So I thought I would share a list of every interpretation I know, from every serious adaptation of the story and every analysis I've ever heard or read, of why Orpheus looks back.
One interpretation – advocated by Monteverdi's opera, for example – is that the backward glance represents excessive passion and a fatal lack of self-control. Orpheus loves Eurydice to such excess that he tries to defy the laws of nature by bringing her back from the dead, yet that very same passion dooms his quest fo fail, because he can't resist the temptation to look back at her.
He can also be seen as succumbing to that classic "tragic flaw" of hubris, excessive pride. Because his music and his love conquer the Underworld, it might be that he makes the mistake of thinking he's entirely above divine law, and fatally allows himself to break the one rule that Hades and Persephone set for him.
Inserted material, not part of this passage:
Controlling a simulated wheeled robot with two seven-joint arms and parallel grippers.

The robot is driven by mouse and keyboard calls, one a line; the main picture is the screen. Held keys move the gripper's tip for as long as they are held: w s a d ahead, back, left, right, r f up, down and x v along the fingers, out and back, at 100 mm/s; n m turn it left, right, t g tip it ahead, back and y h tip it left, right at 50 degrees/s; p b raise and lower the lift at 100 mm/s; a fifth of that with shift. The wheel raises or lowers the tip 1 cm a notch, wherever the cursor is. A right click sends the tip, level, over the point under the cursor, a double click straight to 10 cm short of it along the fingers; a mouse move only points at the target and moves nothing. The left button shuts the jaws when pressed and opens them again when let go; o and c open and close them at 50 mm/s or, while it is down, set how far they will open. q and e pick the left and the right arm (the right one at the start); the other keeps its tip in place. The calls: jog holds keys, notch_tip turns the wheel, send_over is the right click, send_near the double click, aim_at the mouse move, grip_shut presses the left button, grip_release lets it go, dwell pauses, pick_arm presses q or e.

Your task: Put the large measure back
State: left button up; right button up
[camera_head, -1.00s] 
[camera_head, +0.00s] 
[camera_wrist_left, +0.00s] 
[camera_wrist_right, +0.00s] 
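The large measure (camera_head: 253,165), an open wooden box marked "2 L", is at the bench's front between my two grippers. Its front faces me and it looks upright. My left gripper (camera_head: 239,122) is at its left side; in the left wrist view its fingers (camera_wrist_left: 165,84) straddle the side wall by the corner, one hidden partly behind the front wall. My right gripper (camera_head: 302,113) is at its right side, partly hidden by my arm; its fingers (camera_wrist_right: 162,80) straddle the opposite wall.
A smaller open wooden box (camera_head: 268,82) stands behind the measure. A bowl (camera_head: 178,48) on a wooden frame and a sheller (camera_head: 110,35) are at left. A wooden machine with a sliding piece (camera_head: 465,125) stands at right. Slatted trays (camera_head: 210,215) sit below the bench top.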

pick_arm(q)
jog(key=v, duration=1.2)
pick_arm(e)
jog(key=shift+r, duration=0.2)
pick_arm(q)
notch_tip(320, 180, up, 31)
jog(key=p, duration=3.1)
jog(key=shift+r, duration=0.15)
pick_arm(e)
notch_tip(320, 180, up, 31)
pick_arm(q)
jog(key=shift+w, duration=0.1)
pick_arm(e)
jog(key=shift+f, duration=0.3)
Then there are the versions where his flaw is his lack of faith, because he looks back out of doubt that Eurydice is really there. I think there are three possible interpretations of this scenario, which can each work alone or else co-exist with each other. From what I've read about Hadestown, it sounds as if it combines all three.
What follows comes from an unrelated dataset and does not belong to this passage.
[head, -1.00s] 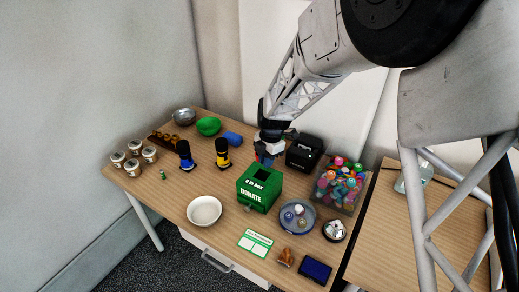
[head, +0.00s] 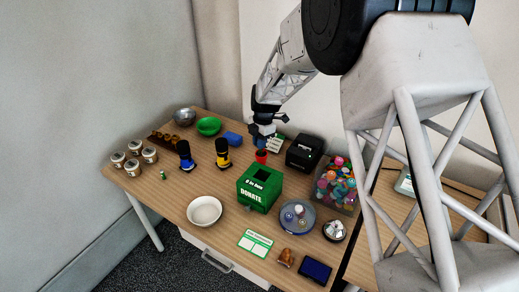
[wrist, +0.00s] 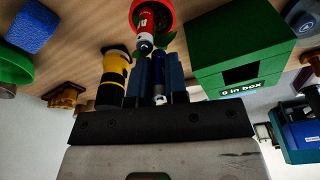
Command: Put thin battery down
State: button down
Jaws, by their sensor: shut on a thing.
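My gripper (head: 263,142) is above the back middle of the table, close over a small red cup (head: 261,157). In the wrist view my gripper's dark blue fingers (wrist: 159,62) are shut on a slim blue thing with a pale end, which looks like the thin battery (wrist: 158,98); the fingers hide much of it. The red cup (wrist: 166,8) shows just beyond the fingertips. A red and white battery-like cylinder (wrist: 147,22) with a dark band is in or over the cup; I cannot tell which. The head view does not show the held thing clearly.
The green donation box (head: 259,188) stands right in front of the cup. A white bowl (head: 204,211) and a blue tray (head: 297,216) stand nearer. The table's front left is fairly clear.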

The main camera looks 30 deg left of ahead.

In one interpretation, he doubts Hades and Persephone's promise. Will they really give Eurydice back to him, or is it all a cruel trick? In this case, the message seems to be a warning to trust in the gods; if you doubt their blessings, you might lose them.
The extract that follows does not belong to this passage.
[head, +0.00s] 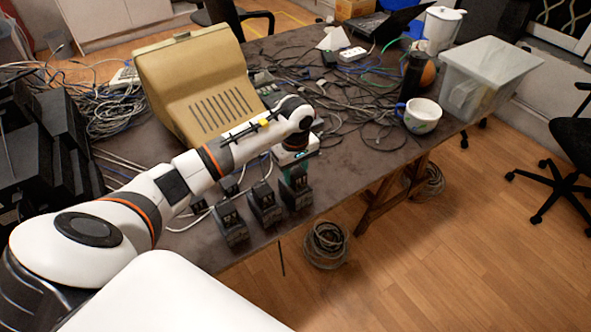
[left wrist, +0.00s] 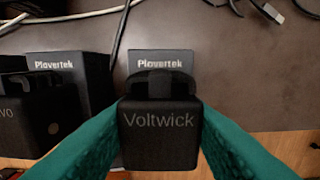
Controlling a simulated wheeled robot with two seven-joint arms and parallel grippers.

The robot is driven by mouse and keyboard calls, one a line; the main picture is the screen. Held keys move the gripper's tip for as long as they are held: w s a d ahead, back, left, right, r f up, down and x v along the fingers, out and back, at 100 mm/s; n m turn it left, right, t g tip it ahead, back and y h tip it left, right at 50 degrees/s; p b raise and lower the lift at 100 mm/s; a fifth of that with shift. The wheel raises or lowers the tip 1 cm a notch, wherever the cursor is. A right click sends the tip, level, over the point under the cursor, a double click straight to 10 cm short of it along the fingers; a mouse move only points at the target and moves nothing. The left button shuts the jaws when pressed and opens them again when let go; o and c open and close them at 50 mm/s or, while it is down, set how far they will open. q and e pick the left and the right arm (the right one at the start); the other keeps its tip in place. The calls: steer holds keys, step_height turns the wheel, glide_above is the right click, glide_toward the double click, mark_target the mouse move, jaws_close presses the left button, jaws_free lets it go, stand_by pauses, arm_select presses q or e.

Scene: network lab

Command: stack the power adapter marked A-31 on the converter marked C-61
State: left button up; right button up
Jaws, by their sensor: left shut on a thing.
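My left gripper (left wrist: 160,140), with teal fingers, is shut on a black adapter (left wrist: 160,135) with "Voltwick" on its face. A black box marked "Plovertek" (left wrist: 163,62) shows just behind the held adapter, partly hidden by it; I cannot tell whether they touch. A second Plovertek box (left wrist: 75,70) stands to the left, with another black adapter (left wrist: 28,118) in front of it. In the head view the left gripper (head: 294,172) is over the rightmost of several black devices near the table's front edge. The A-31 and C-61 marks are not readable. My right gripper is not in view.
Black devices (head: 231,228) and (head: 265,204) stand close to the left of the gripper. A beige monitor (head: 205,85) stands behind the arm. Loose cables (head: 340,125) cover the table behind. A white mug (head: 421,116) and a clear bin (head: 487,80) stand at the right.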

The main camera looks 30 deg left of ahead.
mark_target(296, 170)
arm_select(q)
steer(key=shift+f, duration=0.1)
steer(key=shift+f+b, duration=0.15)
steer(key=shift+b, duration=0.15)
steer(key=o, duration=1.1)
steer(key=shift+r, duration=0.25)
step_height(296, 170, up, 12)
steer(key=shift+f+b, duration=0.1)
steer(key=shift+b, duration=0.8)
Another perspective is that he doubts Eurydice. Does she love him enough to follow him? In this case, the warning is that romantic love can't survive unless the lovers trust each other. I'm thinking of Moulin Rouge!, which is ostensibly based on the Orpheus myth, and which uses Christian's jealousy as its equivalent of Orpheus's fatal doubt and explicitly states "Where there is no trust, there is no love."
The third variation is that he doubts himself. Could his music really have the power to sway the Underworld? The message in this version would be that self-doubt can sabotage all our best efforts.
But all of the above interpretations revolve around the concept that Orpheus looks back because of a tragic flaw, which wasn't necessarily the view of Virgil, the earliest known recorder of the myth. Virgil wrote that Orpheus's backward glance was "A pardonable offense, if the spirits knew how to pardon."
In some versions, when the upper world comes into Orpheus's view, he thinks his journey is over. In this moment, he's so ecstatic and so eager to finally see Eurydice that he unthinkingly turns around an instant too soon, either just before he reaches the threshold or when he's already crossed it but Eurydice is still a few steps behind him. In this scenario, it isn't a personal flaw that makes him look back, but just a moment of passion-fueled carelessness, and the fact that it costs him Eurydice shows the pitilessness of the Underworld.
In other versions, concern for Eurydice makes him look back. Sometimes he looks back because the upward path is steep and rocky, and Eurydice is still limping from her snakebite, so he knows she must be struggling, in some versions he even hears her stumble, and he finally can't resist turning around to help her. Or more cruelly, in other versions – for example, in Gluck's opera – Eurydice doesn't know that Orpheus is forbidden to look back at her, and Orpheus is also forbidden to tell her. So she's distraught that her husband seems to be coldly ignoring her and begs him to look at her until he can't bear her anguish anymore.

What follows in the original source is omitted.